Dari perjumpaan tersebut, Tommi Sumardi meminta untuk pengecekan status buronan Djoko Tjandra. Sehari setelah itu, dikatakan sekitar pukul 11.00 WIB, Tommi Sumardi kembali bertemu dengan Prasetijo, untuk mendatangi Napoleon di ruang kerja. Saat pertemuan tersebut, Tommi Sumardi menyampaikan rencana penghapusan red notice tersebut.
"(Tersangka) TS bersama PU mendatangi ruangan Irjen NB selaku Kadiv Hubinter Polri. Dan NB menyampaikan bahwa red notice atas nama DT (Djoko Tjandra) bisa dibuka asal ada uang sebesar Rp 3 miliar," sambung tim hukum Polri.
Pada hari itu juga, dikatakan tim hukum, Tommi Sumardi memberikan uang kontan 100 ribu dolar AS (Rp 1,4 miliar). Uang tersebut dibagi menjadi tiga bagian, senilai 20 ribu kepada Prasetijo, dan 30 ribu untuk Tommi Sumardi sendiri, dan 50 ribu untuk Napoleon. "Akan tetapi (tersangka Irjen NP (Napoleon), tidak menerima uang dengan jumlah tersebut, dan meminta sebesar Rp 7 miliar," ujar tim hukum Polri.
Selanjutnya dikatakan, medio April-Mei 2020, sebagai realisasi rencana penghapusan rednotice tersebut, Napoleon memerintahkan Kombes Tommy Arya untuk membuat surat. Yaitu, produk hukum yang berkaitan dengan red notice. Surat tersebut ditandatangani oleh Brigjen Nugroho Slamet Wibowo selaku Sekretaris Interpol Polri untuk penghapusan nama buronan dalam daftar pencarian orang (DPO) Djoko Tjandra, di sistem imigrasi.
Sebagai imbalan dari penerbitan surat tersebut, dikatakan Djoko Tjandra harus menebus senilai Rp 7 miliar yang dibagi dalam bentuk dolar AS dan Singapura.
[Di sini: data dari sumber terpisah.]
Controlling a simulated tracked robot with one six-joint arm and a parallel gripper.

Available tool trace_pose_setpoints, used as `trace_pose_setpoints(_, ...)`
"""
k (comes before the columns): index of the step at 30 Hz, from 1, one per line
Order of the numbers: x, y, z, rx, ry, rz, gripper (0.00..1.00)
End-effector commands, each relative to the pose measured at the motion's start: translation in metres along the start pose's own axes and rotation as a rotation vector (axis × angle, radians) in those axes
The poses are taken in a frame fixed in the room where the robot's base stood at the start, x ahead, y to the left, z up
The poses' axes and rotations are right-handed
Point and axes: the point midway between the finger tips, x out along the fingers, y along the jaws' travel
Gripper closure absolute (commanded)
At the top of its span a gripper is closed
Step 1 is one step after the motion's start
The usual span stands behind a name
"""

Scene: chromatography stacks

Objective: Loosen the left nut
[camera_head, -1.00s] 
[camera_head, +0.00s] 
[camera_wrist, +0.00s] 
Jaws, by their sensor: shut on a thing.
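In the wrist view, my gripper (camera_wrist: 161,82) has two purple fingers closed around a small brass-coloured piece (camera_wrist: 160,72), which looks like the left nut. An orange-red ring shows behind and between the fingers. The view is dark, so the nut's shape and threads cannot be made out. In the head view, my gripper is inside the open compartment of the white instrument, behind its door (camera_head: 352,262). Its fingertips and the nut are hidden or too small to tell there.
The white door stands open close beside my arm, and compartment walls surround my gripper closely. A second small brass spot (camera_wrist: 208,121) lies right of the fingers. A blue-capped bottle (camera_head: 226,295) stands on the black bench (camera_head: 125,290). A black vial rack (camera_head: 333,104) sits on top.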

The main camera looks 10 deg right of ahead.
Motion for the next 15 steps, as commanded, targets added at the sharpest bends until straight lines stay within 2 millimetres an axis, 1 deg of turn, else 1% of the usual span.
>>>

Penyidik, dikatakan tim hukum, mempunyai bukti-bukti terkait pencairan uang tersebut yang dilakukan bertahap.
"Meskipun pemohon tersangka Irjen NB (Napoleon) menyangkal menerima uang tersebut, tetapi sudah patut dipertanyakan atas penerbitan surat-surat yang menguntungkan pihak pemberi suap," begitu pembelaan tim hukum Bareskrim Polri.